Copy exactly the lines from the "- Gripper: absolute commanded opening" line to the end, both included, and nothing else.

-- Start of Information supplied --

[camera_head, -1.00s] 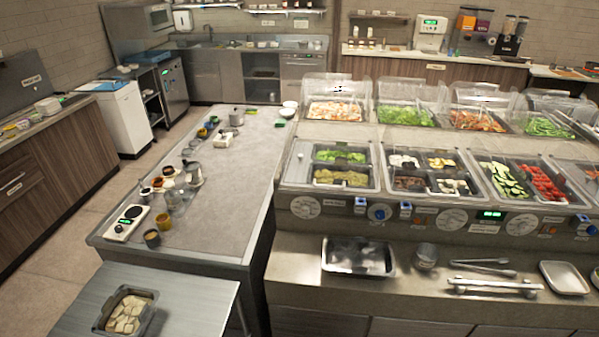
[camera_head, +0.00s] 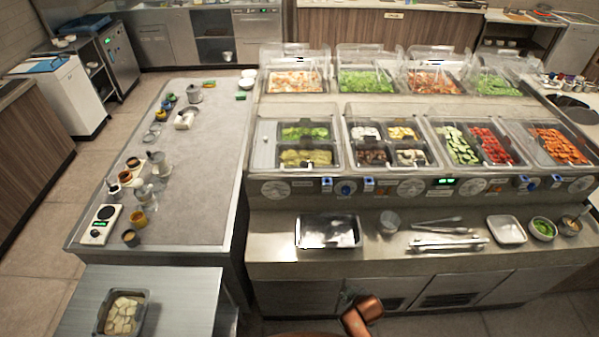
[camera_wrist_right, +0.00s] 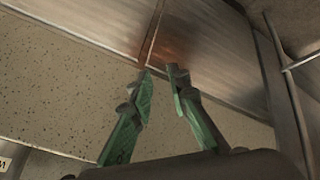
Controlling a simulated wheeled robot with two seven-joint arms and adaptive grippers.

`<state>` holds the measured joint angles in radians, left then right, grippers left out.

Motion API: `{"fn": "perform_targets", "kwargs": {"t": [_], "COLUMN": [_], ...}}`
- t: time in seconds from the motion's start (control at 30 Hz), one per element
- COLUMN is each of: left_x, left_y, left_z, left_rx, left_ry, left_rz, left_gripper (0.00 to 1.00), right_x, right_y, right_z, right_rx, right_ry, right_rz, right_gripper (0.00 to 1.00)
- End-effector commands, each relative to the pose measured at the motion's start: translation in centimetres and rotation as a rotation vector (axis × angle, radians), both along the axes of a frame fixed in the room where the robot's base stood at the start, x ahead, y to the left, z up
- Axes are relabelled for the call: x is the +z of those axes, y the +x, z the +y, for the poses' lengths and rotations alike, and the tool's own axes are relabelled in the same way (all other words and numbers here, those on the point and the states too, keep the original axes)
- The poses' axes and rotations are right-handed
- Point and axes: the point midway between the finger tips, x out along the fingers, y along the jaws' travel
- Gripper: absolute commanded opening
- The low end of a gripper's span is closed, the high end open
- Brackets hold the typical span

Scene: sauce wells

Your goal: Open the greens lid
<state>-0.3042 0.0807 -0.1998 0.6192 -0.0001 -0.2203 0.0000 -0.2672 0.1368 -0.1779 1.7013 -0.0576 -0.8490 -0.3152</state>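Clear, shiny lids stand over the back row of food wells. One clear lid (camera_head: 372,57) is above a well of leafy greens (camera_head: 366,82) in the back row. Another back-row well at the right holds greens (camera_head: 492,86), also with a clear cover. I cannot tell from the pictures which one is the greens lid. My right gripper (camera_wrist_right: 161,80) shows in the right wrist view with its green fingers apart and nothing between them. It is over the floor and cabinet fronts, away from the lids. My left gripper is not in view.
The front row of wells (camera_head: 385,118) lies between me and the back row. The counter holds a metal pan (camera_head: 328,246), tongs (camera_head: 437,222) and a white tray (camera_head: 506,230). A long table (camera_head: 205,150) with cups and jars stands at the left.

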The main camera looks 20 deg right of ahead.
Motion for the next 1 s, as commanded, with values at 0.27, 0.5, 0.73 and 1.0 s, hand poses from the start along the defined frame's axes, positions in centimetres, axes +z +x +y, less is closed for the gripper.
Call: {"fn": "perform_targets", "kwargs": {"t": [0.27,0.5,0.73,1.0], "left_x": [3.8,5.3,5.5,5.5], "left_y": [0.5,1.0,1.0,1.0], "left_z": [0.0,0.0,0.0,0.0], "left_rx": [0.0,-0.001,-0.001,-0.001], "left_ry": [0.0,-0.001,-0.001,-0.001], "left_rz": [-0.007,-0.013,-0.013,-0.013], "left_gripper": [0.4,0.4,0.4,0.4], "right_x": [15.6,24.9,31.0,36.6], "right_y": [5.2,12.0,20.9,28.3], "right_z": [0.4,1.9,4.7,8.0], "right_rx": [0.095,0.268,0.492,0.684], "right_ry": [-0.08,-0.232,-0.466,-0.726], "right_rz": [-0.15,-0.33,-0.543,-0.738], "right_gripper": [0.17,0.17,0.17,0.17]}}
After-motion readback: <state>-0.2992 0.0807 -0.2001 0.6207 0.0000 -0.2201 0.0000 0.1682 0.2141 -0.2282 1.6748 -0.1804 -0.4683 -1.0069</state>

-- End of Information supplied --

Response
- Gripper: absolute commanded opening
- The low end of a gripper's span is closed, the high end open
- Brackets hold the typical span

Scene: sauce wells

Your goal: Open the greens lid
<state>-0.3042 0.0807 -0.1998 0.6192 -0.0001 -0.2203 0.0000 -0.2672 0.1368 -0.1779 1.7013 -0.0576 -0.8490 -0.3152</state>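Clear, shiny lids stand over the back row of food wells. One clear lid (camera_head: 372,57) is above a well of leafy greens (camera_head: 366,82) in the back row. Another back-row well at the right holds greens (camera_head: 492,86), also with a clear cover. I cannot tell from the pictures which one is the greens lid. My right gripper (camera_wrist_right: 161,80) shows in the right wrist view with its green fingers apart and nothing between them. It is over the floor and cabinet fronts, away from the lids. My left gripper is not in view.
The front row of wells (camera_head: 385,118) lies between me and the back row. The counter holds a metal pan (camera_head: 328,246), tongs (camera_head: 437,222) and a white tray (camera_head: 506,230). A long table (camera_head: 205,150) with cups and jars stands at the left.

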The main camera looks 20 deg right of ahead.
Motion for the next 1 s, as commanded, with values at 0.27, 0.5, 0.73 and 1.0 s, hand poses from the start along the defined frame's axes, positions in centimetres, axes +z +x +y, less is closed for the gripper.
Call: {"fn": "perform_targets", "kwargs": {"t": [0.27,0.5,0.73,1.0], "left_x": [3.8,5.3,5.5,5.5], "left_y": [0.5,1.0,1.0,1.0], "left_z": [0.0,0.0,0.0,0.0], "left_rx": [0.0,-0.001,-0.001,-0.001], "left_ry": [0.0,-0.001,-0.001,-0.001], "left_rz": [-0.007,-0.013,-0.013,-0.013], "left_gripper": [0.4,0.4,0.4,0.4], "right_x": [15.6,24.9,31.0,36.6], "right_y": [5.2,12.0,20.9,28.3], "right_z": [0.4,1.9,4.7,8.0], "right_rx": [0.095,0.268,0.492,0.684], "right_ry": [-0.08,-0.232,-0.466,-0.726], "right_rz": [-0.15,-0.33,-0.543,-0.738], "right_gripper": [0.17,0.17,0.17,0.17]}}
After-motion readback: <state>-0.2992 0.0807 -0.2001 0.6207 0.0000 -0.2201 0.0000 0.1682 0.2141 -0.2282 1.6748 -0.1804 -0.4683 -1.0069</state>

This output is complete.